■ **DATASET EXTRACT**:
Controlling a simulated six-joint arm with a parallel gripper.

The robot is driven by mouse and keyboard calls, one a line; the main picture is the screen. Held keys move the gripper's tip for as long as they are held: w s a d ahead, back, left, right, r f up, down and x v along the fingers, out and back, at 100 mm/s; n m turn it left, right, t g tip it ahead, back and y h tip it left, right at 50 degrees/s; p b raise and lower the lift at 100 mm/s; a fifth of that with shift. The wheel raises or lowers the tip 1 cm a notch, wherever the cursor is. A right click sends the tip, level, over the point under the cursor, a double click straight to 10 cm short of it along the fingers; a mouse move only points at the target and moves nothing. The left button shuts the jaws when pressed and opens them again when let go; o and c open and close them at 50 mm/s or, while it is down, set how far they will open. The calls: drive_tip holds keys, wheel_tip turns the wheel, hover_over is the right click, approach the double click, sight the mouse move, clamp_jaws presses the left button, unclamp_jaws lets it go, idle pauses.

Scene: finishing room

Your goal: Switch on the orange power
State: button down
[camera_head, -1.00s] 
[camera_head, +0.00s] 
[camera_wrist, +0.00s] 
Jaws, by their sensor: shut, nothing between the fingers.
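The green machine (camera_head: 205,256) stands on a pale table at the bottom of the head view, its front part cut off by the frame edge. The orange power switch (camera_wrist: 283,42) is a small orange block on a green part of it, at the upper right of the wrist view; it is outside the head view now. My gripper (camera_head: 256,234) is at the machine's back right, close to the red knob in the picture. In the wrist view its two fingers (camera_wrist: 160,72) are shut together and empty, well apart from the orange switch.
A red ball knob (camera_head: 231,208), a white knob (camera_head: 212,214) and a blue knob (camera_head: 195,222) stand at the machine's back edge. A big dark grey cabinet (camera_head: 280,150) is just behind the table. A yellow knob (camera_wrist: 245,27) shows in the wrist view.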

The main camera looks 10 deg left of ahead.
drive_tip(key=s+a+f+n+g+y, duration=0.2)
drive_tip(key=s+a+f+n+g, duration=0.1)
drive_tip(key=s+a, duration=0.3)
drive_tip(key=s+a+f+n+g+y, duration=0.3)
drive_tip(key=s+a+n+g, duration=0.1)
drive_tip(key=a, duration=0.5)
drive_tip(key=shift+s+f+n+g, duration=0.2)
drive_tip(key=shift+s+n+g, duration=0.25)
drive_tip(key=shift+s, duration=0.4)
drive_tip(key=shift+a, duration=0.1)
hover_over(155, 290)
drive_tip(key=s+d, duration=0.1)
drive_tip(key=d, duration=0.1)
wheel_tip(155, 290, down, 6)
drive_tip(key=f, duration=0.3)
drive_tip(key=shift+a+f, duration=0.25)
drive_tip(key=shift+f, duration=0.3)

■ **STATED EXERCISE**: In the listing above, find the line containing "Scene: finishing room", then reproduce it and each line after it through the end, exactly and with nothing added.

■ **SOLUTION FOR THIS TASK**:
Scene: finishing room

Your goal: Switch on the orange power
State: button down
[camera_head, -1.00s] 
[camera_head, +0.00s] 
[camera_wrist, +0.00s] 
Jaws, by their sensor: shut, nothing between the fingers.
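The green machine (camera_head: 205,256) stands on a pale table at the bottom of the head view, its front part cut off by the frame edge. The orange power switch (camera_wrist: 283,42) is a small orange block on a green part of it, at the upper right of the wrist view; it is outside the head view now. My gripper (camera_head: 256,234) is at the machine's back right, close to the red knob in the picture. In the wrist view its two fingers (camera_wrist: 160,72) are shut together and empty, well apart from the orange switch.
A red ball knob (camera_head: 231,208), a white knob (camera_head: 212,214) and a blue knob (camera_head: 195,222) stand at the machine's back edge. A big dark grey cabinet (camera_head: 280,150) is just behind the table. A yellow knob (camera_wrist: 245,27) shows in the wrist view.

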The main camera looks 10 deg left of ahead.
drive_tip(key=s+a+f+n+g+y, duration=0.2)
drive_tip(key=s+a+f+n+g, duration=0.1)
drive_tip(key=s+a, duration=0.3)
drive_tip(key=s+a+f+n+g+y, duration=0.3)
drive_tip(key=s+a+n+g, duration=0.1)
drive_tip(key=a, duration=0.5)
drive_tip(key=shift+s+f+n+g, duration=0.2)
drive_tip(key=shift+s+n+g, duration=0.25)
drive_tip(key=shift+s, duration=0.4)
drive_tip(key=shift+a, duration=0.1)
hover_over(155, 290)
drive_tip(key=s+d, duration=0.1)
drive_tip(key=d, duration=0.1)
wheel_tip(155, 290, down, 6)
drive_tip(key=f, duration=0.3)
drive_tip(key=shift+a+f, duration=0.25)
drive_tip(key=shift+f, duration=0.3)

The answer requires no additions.